Aber sei's drum. Tatsächlich ist die Optik des jungen Didi noch das kleinste Problem dieser Show, für die Sky immerhin Michael Mittermeier als Gastgeber verpflichten konnte. Doch auch er kann das Unglück letztlich nicht verhindern, weil die Teams von Sky und die Produktionsfirma SEO Entertainment offensichtlich so verliebt in die Idee des künstlichen Promis waren, dass die Kreativität bei der inhaltlichen Ausgestaltung auf der Strecke blieb. "Es ist schon riskant, sich selber zu treffen", unkt Mittermeier direkt zu Beginn und Hallervorden wünscht dem Moderator vorsichtshalber schon mal "Toi, Toi, Toi", bevor es losgeht mit einer nicht enden wollenden Lobhudelei, die nicht nur jegliche Spontaenität im Austausch zwischen altem und jungem Hallervorden vermissen lässt - sondern auch eine Erklärung dafür, was zum Teufel das alles überhaupt soll.
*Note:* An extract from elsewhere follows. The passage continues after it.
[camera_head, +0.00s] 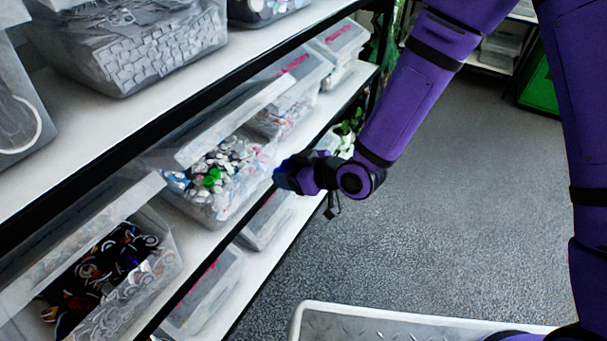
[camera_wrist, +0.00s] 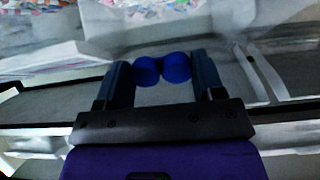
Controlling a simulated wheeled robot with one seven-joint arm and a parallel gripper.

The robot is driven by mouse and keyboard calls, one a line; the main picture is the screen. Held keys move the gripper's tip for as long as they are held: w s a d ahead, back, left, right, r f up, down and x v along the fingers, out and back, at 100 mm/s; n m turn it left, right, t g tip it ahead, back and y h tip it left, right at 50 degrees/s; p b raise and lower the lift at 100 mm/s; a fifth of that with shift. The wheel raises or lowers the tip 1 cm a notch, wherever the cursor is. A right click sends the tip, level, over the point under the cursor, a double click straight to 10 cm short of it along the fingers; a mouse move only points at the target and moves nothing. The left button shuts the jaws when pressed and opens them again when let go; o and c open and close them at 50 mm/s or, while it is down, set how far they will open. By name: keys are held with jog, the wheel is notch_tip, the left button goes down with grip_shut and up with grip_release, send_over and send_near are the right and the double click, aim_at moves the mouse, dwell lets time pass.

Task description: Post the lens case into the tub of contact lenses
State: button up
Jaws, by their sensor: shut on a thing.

Me & Myself © Sky Deutschland/SEO Entertainment/Benedikt Müller Dieter Hallervorden und René Sydow, dem nachträglich mittels einer Deepfake-Technologie das vermeintliche Äußere des 52-jährigen Hallervorden verpasst wurde.

"Ist dir der Erfolg nicht zu Kopf gestiegen?", will der 52-Jährige vom 88-Jährigen wissen, woraufhin dieser prompt antwortet: "Damit einem der Erfolg zu Kopf steigen kann, muss ja der dafür benötigte Hohlraum vorhanden sein. Und diese leere Birne wirst du mir ja hoffentlich nicht unterstellen wollen." Als der echte Hallervorden seinem jüngeren Ich wenig später die eigene Stasi-Akte überreicht, zeigt sich dieser überrascht: "Die DDR gibt's nicht mehr? Jetzt hauen 'se aber einen raus!" Hallervordens dritte Ehefrau, die auch noch zum kurzen Plausch geladen ist, bekommt von ihrem Gatten aus der Vergangenheit die Frage gestellt: "Wo, wie und wann werden wir uns denn kennengelernt haben?"

"Vielen Dank für unser Leben" 

Besonders absurd wird es immer dann, wenn der der Deepfake-Dieter philosophieren darf, wie denn wohl die Zukunft verlaufen wird. "Ich kann mir nicht vorstellen, den Didi ein ganzes Leben lang zu spielen", sagt er dann. Oder er äußert den Wunsch, irgendwann noch einmal in seiner Heimatstadt Dessau auf der Bühne zu stehen - ein Traum, den sich Hallervorden im wahren Leben tatsächlich erfüllt hat, indem er dort vor einigen Jahren ein Theater eröffnete. In solchen Momenten wünscht man sich "Kessler ist..." zurück, das zwar mitunter ebenfalls arg an den Haaren herbeigezogen wirkte, aber sich zumindest Mühe gab, den Anschein von Tiefgründigkeit zu wahren.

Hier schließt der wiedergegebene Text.